In the data below, find each line containing the string "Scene" and return it.

BEGIN

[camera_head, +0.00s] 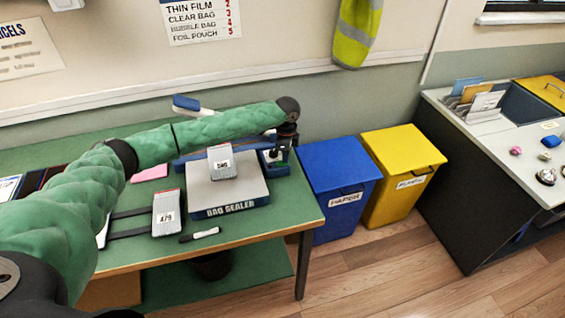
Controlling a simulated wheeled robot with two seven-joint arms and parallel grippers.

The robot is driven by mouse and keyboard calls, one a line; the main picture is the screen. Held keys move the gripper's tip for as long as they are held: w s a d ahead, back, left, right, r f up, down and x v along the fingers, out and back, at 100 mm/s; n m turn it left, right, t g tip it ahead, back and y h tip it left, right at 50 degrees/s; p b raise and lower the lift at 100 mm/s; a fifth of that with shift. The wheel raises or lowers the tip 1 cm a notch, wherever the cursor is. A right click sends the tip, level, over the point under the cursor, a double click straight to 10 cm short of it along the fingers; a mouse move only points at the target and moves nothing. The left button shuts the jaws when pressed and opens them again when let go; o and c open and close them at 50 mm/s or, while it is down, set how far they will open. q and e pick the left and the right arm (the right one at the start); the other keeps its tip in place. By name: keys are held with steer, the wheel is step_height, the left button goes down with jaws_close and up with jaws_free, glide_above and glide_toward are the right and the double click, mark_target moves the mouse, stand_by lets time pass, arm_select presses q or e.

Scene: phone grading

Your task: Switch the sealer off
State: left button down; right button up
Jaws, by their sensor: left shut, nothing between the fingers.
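The bag sealer (203,194) is a grey box with a dark "BAG SEALER" label on its front, standing on the green table. A blue bar runs along its back. A small blue unit (276,168) sits at its back right corner. My left arm reaches across above the sealer, and my left gripper (281,156) points down at this blue unit. The gripper is shut and empty, and its fingertips look at or just above the unit; contact cannot be told. Any switch there is hidden by the gripper. My right gripper is out of view.
A labelled packet (222,161) stands on the sealer, and another packet (166,213) lies to its left. A marker pen (200,235) lies in front. A blue bin (340,183) and a yellow bin (402,172) stand right of the green table (285,216).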

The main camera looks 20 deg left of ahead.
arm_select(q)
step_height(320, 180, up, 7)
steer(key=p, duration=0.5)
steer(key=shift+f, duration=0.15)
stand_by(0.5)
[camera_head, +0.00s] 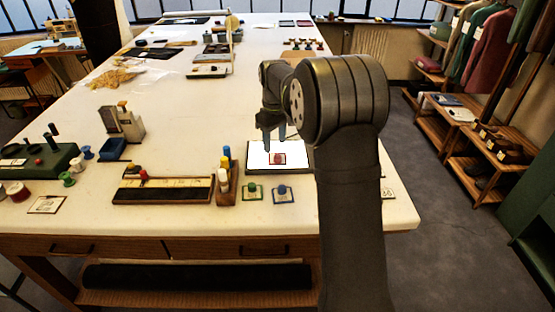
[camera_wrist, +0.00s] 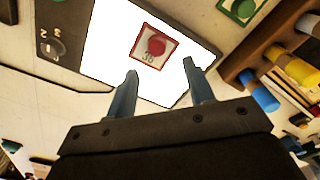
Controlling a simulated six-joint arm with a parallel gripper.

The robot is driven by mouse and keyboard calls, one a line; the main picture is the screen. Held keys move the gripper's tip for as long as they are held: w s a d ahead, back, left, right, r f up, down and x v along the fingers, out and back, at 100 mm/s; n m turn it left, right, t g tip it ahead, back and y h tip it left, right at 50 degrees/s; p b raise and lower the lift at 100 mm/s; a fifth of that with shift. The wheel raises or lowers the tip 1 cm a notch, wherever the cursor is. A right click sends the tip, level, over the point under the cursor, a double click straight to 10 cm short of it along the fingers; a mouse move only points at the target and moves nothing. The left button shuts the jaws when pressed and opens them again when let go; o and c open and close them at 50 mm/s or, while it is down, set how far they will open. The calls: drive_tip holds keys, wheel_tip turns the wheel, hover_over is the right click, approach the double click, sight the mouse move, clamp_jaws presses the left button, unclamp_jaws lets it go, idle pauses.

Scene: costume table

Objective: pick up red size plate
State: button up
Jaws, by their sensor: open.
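The red size plate (camera_head: 279,160) is a small square card with a red border and a round red knob. It lies on a bright white panel (camera_head: 258,148) with a dark frame. In the wrist view the red size plate (camera_wrist: 154,48) shows a printed number, partly covered by the knob. My gripper (camera_head: 275,140) is above the panel, close to the plate. In the wrist view my gripper (camera_wrist: 160,68) has its two blue-grey fingers apart, with nothing between them. The plate appears just beyond the fingertips, apart from them.
A green-knobbed plate (camera_head: 252,191) and a blue-knobbed plate (camera_head: 283,194) lie in front of the panel. A wooden rack of coloured bottles (camera_head: 226,183) stands to the left, beside a long dark tray (camera_head: 164,190).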

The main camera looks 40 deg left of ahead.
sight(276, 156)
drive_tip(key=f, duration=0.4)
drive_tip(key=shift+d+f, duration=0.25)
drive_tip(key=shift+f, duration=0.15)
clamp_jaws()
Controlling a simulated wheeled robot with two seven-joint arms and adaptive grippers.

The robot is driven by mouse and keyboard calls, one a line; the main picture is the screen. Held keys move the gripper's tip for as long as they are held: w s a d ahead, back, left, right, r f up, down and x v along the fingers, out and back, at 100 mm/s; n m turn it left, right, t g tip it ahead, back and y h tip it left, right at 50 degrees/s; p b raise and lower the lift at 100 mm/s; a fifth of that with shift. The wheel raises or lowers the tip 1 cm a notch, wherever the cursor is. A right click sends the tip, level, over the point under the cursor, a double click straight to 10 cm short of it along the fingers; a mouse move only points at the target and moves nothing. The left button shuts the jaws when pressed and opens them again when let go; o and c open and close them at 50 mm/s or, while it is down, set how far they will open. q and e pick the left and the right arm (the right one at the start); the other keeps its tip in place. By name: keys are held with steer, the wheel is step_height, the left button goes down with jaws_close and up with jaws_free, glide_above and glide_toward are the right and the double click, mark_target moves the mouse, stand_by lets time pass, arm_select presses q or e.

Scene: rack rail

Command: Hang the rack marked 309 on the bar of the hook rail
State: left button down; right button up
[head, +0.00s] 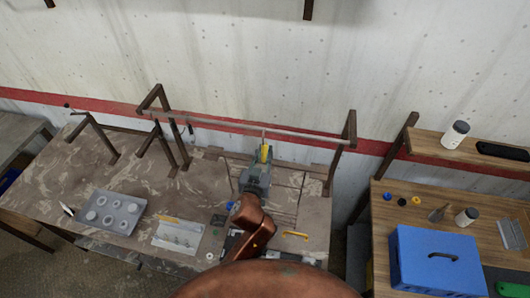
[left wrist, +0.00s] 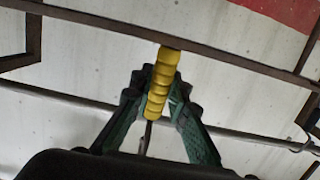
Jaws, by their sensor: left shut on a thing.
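My left gripper (head: 264,163) is shut on the yellow ribbed handle (head: 265,152) of a thin brown frame, seemingly the rack (head: 301,188). The handle also shows between the green fingers (left wrist: 163,95) in the left wrist view (left wrist: 164,70). The rack's thin bars hang behind and beside the gripper; no 309 mark is readable. A thin rod sticks out beyond the handle towards the light grey bar (head: 220,125) of the hook rail, which also shows in the left wrist view (left wrist: 262,138). I cannot tell whether rod and bar touch. My right gripper is not in view.
Brown posts (head: 350,128) flank the bar. On the patterned table stand a grey tray (head: 97,226) of round pieces and a pale tray (head: 178,236). To the right, a wooden bench holds a blue box (head: 437,262) and small items. The table's middle left is clear.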

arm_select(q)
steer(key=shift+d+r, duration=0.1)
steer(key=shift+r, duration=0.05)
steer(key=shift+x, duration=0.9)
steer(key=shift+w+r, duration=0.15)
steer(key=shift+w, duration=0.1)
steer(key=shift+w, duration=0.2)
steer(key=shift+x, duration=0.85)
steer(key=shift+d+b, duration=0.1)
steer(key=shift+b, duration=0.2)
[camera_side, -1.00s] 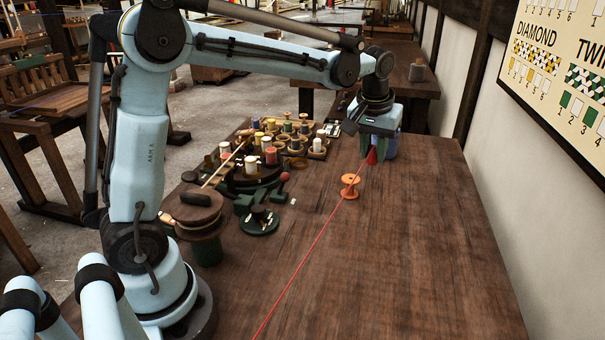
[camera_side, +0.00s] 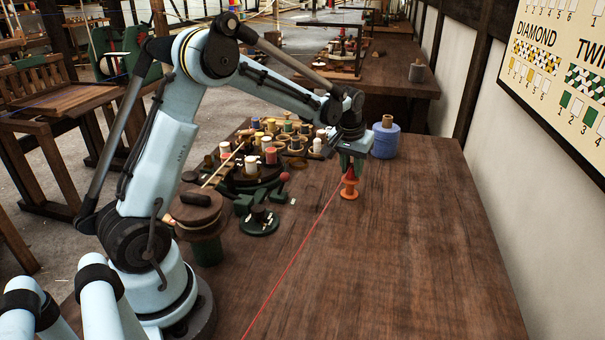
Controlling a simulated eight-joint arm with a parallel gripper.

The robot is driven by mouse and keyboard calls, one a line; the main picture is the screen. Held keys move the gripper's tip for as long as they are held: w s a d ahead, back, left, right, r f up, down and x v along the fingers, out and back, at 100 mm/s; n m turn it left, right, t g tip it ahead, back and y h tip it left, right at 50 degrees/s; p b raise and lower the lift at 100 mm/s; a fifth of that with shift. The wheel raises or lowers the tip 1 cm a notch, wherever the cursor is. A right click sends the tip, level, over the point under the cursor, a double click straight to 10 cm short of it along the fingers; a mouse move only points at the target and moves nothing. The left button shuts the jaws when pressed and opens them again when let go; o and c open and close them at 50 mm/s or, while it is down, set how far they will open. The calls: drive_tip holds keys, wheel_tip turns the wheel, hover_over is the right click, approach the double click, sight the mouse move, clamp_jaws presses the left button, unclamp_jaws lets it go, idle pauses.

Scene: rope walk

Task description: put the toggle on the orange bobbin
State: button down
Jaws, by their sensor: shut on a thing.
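The orange bobbin (camera_side: 349,189) stands upright on the table, right of the crowded board. A small red cone-shaped piece, which I take as the toggle (camera_side: 350,173), is directly above the bobbin, point up. Its lower end meets the bobbin's top in this view; I cannot tell whether it rests there or hangs just over it. My gripper (camera_side: 351,164) is over the bobbin, shut on the toggle's upper part. The fingertips are small and partly hidden by the gripper body.
A thin red cord (camera_side: 290,265) runs from near the bobbin to the front table edge. A blue spool (camera_side: 385,138) stands behind, to the right. A dark board with several bobbins (camera_side: 262,180) and a green round base (camera_side: 259,222) lie left. The table's right front is clear.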

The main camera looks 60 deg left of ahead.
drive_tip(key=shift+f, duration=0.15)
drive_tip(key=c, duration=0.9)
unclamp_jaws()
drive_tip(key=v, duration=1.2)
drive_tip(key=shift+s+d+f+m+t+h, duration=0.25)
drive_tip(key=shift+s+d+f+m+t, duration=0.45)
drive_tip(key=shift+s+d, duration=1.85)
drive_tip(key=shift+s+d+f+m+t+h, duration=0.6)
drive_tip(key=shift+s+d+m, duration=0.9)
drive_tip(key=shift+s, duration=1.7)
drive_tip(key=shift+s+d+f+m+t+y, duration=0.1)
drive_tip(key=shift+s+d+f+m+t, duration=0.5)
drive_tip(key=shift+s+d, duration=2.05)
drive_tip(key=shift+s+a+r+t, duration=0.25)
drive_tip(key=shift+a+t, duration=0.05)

END

## The solution
Scene: phone grading
Scene: costume table
Scene: rack rail
Scene: rope walk

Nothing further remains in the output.